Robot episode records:
####

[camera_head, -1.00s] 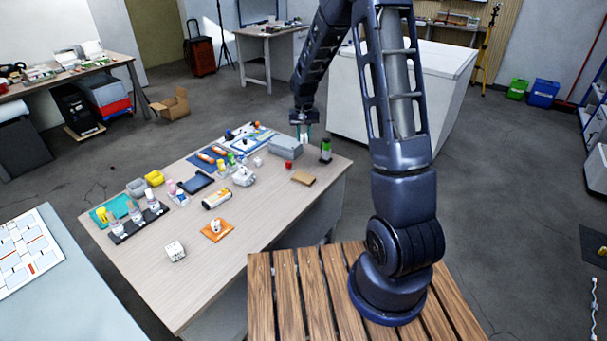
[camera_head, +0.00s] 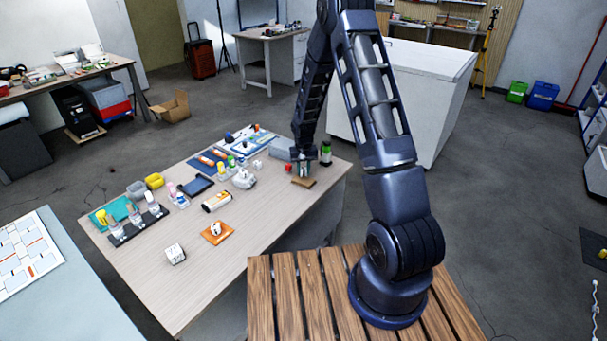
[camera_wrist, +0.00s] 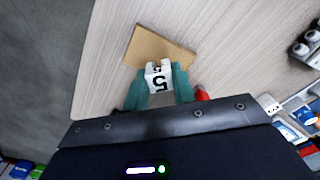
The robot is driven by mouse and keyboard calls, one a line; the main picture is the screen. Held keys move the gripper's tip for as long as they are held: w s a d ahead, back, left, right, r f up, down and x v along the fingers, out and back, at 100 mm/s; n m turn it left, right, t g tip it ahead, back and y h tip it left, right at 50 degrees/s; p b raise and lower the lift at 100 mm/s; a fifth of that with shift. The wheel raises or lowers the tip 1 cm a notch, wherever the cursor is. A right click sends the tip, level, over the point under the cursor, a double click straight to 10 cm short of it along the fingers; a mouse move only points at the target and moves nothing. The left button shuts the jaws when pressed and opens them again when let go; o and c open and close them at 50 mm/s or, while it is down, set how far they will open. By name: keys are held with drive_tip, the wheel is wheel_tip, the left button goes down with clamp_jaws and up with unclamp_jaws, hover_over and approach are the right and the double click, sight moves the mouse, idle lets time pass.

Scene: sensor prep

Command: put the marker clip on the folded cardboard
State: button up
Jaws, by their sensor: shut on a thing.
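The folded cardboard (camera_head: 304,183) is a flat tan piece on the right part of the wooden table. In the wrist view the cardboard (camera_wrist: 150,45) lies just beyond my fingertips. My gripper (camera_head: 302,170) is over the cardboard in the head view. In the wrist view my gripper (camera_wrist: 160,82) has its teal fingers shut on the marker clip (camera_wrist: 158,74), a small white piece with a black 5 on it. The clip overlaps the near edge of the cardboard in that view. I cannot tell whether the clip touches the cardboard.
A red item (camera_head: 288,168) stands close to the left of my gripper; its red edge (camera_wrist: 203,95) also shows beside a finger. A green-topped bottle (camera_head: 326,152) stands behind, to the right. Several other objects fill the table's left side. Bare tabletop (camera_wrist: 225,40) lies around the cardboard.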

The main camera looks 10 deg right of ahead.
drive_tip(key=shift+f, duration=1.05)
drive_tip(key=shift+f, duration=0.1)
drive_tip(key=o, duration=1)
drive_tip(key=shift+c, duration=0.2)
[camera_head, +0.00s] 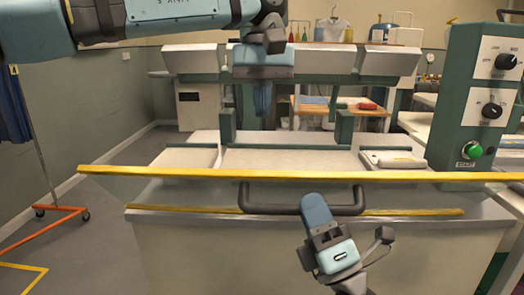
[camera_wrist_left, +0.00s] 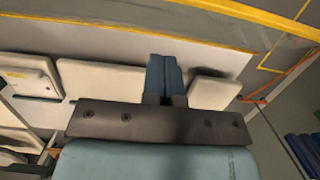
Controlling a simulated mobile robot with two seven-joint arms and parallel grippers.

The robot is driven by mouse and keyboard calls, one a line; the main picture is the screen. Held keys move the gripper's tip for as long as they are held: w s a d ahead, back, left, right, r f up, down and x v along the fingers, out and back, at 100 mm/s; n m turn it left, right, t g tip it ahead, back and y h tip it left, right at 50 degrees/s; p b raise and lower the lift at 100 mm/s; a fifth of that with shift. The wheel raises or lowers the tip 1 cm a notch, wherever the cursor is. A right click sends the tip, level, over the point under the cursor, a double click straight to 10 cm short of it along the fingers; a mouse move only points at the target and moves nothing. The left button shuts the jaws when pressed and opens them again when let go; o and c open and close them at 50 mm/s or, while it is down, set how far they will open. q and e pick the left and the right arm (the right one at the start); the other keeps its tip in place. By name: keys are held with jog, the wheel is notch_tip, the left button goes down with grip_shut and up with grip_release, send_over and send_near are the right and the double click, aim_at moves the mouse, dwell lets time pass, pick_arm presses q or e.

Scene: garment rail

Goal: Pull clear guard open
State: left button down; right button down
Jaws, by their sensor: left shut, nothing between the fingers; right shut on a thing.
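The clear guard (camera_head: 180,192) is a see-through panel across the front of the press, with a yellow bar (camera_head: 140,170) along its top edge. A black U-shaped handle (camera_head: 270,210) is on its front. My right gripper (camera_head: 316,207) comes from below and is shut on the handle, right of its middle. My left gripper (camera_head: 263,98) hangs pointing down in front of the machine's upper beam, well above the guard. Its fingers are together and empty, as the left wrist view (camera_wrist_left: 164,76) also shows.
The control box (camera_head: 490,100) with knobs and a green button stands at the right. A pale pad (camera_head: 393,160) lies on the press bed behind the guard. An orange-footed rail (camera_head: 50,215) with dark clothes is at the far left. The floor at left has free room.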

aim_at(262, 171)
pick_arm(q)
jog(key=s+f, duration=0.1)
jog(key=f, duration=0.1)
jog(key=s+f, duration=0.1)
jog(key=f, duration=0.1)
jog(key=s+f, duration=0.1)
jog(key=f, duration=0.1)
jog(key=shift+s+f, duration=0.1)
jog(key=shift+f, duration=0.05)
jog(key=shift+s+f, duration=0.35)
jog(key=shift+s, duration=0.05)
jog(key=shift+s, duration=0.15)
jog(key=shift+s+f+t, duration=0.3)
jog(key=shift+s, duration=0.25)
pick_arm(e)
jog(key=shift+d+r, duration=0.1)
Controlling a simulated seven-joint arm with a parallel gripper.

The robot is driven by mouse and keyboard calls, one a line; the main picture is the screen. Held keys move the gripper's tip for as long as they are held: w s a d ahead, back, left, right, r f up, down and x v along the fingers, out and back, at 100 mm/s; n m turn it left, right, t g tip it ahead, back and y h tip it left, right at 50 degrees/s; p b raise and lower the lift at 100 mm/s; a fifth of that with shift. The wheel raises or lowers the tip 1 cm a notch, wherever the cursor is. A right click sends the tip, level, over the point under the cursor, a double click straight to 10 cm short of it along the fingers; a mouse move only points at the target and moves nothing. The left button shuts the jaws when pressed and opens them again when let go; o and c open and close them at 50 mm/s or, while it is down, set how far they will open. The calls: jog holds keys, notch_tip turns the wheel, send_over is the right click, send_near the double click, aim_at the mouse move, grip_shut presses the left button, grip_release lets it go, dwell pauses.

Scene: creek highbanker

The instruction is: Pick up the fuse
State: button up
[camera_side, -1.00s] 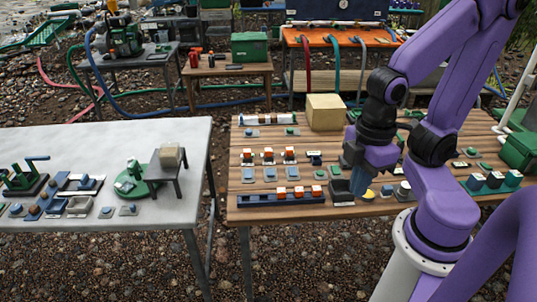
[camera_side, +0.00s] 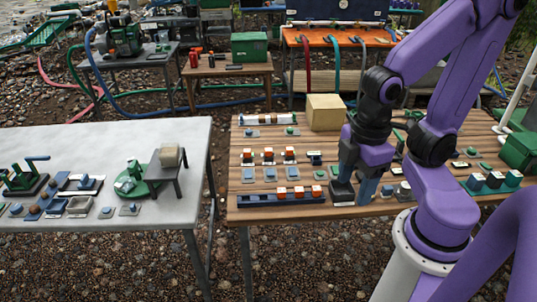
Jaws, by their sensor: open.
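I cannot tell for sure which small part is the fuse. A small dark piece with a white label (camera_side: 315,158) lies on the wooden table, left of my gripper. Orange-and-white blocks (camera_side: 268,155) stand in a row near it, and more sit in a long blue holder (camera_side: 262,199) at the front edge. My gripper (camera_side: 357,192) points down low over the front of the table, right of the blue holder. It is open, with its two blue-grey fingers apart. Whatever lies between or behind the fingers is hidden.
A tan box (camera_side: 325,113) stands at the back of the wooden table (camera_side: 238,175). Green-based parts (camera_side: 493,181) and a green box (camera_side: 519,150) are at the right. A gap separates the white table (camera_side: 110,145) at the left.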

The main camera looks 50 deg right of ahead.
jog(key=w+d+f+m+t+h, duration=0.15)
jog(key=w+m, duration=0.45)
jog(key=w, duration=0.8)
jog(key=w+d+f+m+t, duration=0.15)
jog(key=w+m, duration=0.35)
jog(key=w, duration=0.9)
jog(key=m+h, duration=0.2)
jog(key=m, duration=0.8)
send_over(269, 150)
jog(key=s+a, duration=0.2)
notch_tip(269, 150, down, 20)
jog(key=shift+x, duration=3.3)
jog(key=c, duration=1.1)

####

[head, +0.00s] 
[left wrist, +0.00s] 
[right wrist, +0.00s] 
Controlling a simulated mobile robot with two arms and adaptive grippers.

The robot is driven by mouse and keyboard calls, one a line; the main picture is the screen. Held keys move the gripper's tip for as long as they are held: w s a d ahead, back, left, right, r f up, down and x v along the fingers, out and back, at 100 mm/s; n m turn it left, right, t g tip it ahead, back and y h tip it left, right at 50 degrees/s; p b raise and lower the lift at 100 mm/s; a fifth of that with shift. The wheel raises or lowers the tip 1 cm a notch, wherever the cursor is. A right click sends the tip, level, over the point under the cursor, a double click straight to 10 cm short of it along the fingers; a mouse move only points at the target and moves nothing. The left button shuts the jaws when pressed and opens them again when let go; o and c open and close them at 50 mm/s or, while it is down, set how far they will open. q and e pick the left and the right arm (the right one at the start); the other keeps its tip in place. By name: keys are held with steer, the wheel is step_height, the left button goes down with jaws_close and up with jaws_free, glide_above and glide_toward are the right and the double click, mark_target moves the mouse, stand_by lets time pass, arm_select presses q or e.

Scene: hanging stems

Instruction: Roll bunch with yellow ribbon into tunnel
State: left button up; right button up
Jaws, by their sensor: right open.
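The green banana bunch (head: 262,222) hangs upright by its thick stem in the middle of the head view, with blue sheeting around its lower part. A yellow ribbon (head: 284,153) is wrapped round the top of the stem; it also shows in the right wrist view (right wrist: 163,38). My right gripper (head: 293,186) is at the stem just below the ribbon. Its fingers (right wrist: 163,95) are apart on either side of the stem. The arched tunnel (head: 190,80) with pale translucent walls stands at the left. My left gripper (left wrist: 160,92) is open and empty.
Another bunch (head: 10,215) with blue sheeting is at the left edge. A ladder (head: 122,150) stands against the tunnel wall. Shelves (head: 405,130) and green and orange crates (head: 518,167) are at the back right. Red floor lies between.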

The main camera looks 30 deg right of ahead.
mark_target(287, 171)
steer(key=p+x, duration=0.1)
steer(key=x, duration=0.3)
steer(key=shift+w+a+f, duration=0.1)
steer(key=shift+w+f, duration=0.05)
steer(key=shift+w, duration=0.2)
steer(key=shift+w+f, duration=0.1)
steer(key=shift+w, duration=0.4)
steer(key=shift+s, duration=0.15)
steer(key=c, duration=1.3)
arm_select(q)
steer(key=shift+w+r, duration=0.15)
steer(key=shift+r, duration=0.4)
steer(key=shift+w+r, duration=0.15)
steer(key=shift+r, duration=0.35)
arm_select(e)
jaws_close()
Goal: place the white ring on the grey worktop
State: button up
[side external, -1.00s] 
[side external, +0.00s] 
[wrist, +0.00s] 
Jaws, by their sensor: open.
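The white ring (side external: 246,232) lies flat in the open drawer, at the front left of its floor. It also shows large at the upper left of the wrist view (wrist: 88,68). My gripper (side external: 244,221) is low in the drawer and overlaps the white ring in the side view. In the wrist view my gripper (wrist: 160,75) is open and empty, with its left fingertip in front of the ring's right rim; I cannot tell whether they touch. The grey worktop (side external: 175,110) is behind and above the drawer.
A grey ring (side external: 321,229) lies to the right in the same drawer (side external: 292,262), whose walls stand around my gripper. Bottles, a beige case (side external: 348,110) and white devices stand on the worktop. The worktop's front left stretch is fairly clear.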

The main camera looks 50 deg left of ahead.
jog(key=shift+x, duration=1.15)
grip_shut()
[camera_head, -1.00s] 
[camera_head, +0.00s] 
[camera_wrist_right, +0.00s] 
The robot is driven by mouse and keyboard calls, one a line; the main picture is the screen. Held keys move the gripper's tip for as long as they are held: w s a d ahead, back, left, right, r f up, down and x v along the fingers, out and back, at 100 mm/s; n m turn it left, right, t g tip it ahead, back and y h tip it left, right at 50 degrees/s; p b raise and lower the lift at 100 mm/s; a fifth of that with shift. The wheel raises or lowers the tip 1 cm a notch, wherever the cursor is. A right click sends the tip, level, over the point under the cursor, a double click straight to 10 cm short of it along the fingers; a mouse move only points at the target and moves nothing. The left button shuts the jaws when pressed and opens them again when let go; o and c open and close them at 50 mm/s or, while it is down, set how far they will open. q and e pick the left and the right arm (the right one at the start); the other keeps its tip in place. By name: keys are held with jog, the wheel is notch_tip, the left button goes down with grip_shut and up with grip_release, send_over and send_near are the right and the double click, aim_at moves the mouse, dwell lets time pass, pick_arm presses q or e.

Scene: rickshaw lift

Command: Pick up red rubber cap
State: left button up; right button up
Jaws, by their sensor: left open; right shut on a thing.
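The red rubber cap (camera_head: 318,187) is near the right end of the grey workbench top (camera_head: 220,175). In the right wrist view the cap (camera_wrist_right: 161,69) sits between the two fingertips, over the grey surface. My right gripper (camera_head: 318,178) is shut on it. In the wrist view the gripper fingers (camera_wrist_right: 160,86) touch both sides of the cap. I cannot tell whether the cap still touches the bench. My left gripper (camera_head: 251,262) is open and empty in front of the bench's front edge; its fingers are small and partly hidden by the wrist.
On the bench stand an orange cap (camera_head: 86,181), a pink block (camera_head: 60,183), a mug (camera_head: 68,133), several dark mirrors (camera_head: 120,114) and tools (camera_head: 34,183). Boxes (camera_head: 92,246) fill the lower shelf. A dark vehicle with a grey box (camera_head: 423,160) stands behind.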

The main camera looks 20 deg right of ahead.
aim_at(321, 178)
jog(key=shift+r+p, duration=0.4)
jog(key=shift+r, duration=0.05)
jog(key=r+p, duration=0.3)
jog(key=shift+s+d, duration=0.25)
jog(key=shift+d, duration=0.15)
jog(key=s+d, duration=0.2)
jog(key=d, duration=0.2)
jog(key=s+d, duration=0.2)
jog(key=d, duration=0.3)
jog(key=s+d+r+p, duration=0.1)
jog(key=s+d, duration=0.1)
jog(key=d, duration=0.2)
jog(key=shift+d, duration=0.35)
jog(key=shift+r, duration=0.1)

####

Requirements: In the records above, locate each line with the word "parallel". Copy all such lines.

Written answer:
Controlling a simulated mobile robot with two seven-joint arms and parallel grippers.
Controlling a simulated seven-joint arm with a parallel gripper.

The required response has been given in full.